Also, Mathcad is the only technical tool specifically designed
to work with other applications. Fully Windows 95-compliant, Mathcad
links to and shares information with other common business and
productivity tools, extending the power and range of the corporate
desktop. Finally, calculations performed with Mathcad are known
to be accurate. This confidence in results leads to minimized
need for auditing and re-auditing data, improved traceability
and ultimately, increased productivity.
Knowledge Capture: Mathcad is designed to be self-documenting
and to securely store complex calculations for reuse, modification
or even validation at a later date. This means that companies
can capture the valuable information and knowledge being generated
in engineering, scientific and technical organizations. Because
Mathcad is fully integrated with corporate intranets as well as
the Internet or extranets, it is easy to transfer calculations
between organizations and to create or access data repositories.
This internetworking capability also makes it easy to link to
databases where engineering knowledge and processes can be documented
long-term within an organization. For research organizations where
it is critical to publish and communicate data either inside or
outside the organization, Mathcad also provides a solution. Mathcad
is the only tool that can publish 'live math' with electronic
text so users can create content rich documents with math notations
that can be used in place or lifted to other documents or worksheets.
Mathcad enables links between HTML pages and math content for
first-ever Web publishing of this sort. As a result, Mathcad can
serve as an important publishing platform for corporate LANs or
intranets, electronic books or for more traditional outlets for
published works such as research journals or textbooks.
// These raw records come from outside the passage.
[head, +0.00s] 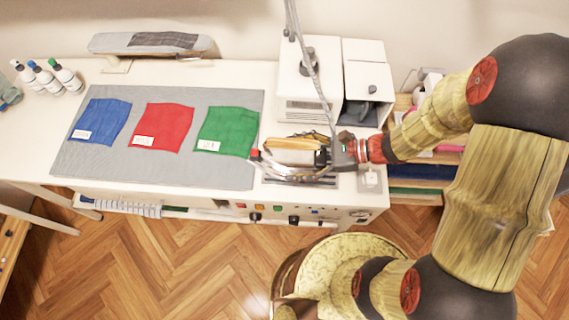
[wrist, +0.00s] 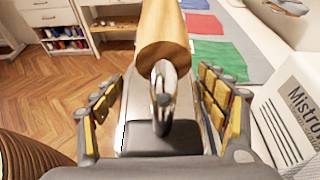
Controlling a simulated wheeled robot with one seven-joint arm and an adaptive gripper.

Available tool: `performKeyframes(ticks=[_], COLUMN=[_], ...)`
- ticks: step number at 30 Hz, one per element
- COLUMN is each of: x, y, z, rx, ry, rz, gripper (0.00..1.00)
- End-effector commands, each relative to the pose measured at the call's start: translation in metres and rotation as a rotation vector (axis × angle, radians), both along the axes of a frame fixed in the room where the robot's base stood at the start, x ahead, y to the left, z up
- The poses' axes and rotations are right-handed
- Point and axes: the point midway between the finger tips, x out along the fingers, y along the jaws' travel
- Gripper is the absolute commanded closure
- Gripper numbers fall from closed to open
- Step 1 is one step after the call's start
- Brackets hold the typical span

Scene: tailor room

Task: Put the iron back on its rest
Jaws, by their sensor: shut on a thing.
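The iron (head: 296,156) has a pale wooden handle and a metal body. It is at the front right of the ironing table, close above or on a dark slatted rest (head: 300,181); I cannot tell whether they touch. My gripper (head: 326,156) comes from the right and is shut on the iron's near end. In the wrist view, the wooden handle (wrist: 163,32) and a shiny metal bracket stand between the two fingers. The iron's sole and most of the rest are hidden beneath it.
A grey mat (head: 160,175) with blue, red and green cloths lies left of the iron. A white steam unit (head: 305,108) stands behind it, with a cable hanging down to the iron. Bottles (head: 50,78) and a sleeve board (head: 150,43) are farther left.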

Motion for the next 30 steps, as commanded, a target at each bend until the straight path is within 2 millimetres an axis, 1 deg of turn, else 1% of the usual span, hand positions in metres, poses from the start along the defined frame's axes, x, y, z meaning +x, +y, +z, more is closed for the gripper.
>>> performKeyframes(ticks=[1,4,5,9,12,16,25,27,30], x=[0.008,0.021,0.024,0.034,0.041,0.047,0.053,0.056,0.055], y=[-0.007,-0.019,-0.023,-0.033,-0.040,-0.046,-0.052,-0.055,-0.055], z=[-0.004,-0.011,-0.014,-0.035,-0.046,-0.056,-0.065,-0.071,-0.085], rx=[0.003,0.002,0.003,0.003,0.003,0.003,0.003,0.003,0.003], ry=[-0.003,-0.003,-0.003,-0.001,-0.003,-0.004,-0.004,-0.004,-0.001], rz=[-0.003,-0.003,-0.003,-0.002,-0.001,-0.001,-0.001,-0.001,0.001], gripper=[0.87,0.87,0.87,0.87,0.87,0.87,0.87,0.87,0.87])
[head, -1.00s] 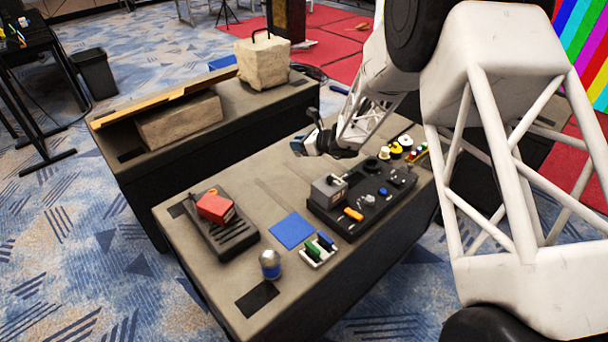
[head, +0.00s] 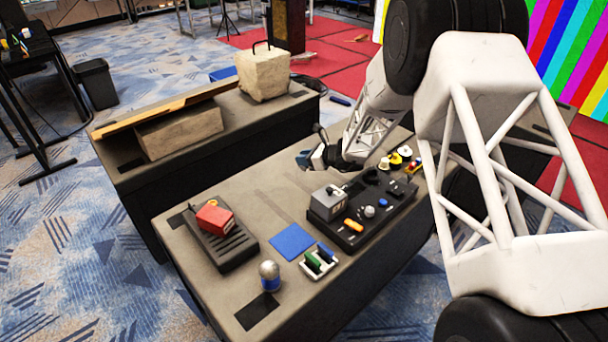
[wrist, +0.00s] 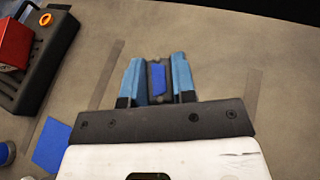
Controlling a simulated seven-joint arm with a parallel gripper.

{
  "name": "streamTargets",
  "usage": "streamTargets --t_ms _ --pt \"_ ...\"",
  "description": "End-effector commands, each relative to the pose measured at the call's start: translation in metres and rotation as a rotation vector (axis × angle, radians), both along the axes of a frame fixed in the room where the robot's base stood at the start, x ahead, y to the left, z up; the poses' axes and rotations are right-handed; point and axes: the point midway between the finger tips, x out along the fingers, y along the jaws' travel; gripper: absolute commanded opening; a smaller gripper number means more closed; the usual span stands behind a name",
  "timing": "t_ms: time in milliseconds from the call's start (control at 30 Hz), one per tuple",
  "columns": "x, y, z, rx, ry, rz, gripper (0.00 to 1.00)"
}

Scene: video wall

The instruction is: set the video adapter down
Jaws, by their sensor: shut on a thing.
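The video adapter (wrist: 158,79), a small dark piece with a blue face, sits between the light-blue fingers of my gripper (wrist: 157,76) in the wrist view. The fingers are shut on it. In the head view my gripper (head: 311,160) is over the back part of the near table (head: 240,186), behind the blue square (head: 291,241). The adapter is too small to make out there. Bare tabletop lies beneath it in the wrist view. I cannot tell its exact height above the surface.
A black tray with a red box (head: 214,217) stands at left. A black panel (head: 349,231) with a grey box (head: 327,202) and knobs is at right. A white holder (head: 318,262) and a silver-blue cylinder (head: 269,275) are near the front edge. The table's back middle is clear.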

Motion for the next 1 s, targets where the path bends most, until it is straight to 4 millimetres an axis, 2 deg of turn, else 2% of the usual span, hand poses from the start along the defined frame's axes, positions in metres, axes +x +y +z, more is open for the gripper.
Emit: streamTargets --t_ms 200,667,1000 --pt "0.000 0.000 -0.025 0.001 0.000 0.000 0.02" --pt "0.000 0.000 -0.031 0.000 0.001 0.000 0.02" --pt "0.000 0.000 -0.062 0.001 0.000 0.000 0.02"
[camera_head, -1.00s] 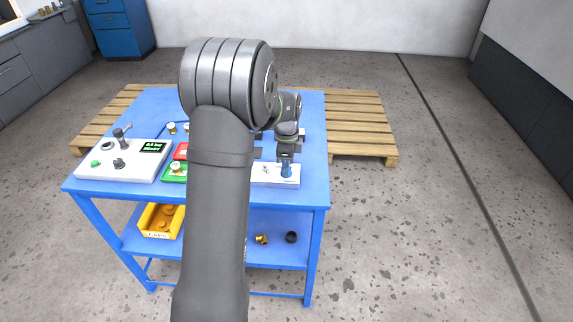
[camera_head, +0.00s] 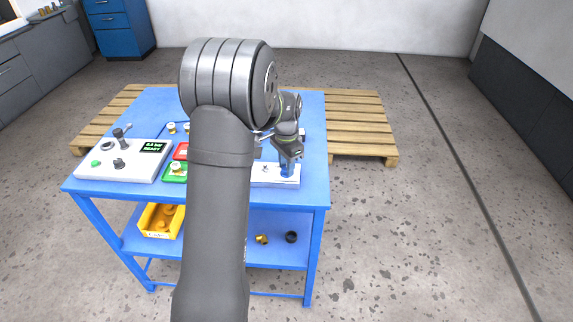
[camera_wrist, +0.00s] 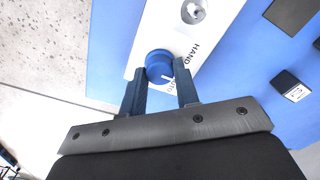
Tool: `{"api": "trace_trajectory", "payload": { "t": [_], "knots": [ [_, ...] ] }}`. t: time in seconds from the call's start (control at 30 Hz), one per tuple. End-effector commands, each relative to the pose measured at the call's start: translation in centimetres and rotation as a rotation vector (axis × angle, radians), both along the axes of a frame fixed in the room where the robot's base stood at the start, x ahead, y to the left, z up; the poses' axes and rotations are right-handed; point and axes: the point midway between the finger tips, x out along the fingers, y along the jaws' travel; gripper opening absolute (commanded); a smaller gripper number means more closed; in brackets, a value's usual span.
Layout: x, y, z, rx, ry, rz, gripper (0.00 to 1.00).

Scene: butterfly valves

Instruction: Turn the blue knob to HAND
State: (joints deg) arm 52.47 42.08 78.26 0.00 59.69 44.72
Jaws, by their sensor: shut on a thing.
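The blue knob (camera_wrist: 159,65) sits on a white plate (camera_wrist: 146,43) and carries a white pointer line. The word HAND is printed beside it; a second, shorter label by the knob is partly hidden by a finger. My gripper (camera_wrist: 160,84) is shut on the blue knob, one finger on each side. In the head view my gripper (camera_head: 287,168) is over the right end of the white plate (camera_head: 272,180), near the table's front right corner. The knob is mostly hidden there by the fingers.
A metal toggle or key switch (camera_wrist: 193,11) sits on the same plate. To the left on the blue table (camera_head: 215,198) are a white panel (camera_head: 138,172) with a display, a green tray (camera_head: 172,179) and a red tray (camera_head: 181,151). A black block (camera_wrist: 288,83) lies close by.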

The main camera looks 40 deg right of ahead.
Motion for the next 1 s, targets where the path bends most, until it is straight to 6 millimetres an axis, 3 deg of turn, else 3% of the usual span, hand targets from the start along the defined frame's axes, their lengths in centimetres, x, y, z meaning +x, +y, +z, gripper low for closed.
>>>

Standards Compliance: To meet the range of internal
and external quality standards, including ISO 9000, it is critical
to use standardized processes and to carefully document those
processes. Because Mathcad enables tracking of the calculation
and scientific process, it greatly simplifies the ability to maintain
standards and meet ISO and similar guidelines. Mathcad fits into
Product Data Management (PDM) environments that help track components
throughout their development, manufacture and lifecycle. By integrating
into PDM systems that are gaining popularity within complex engineering
projects, Mathcad can provide an integrated calculation component
critical to complex development efforts such as aircraft, power
plants, civil engineering projects and similar large-scale projects.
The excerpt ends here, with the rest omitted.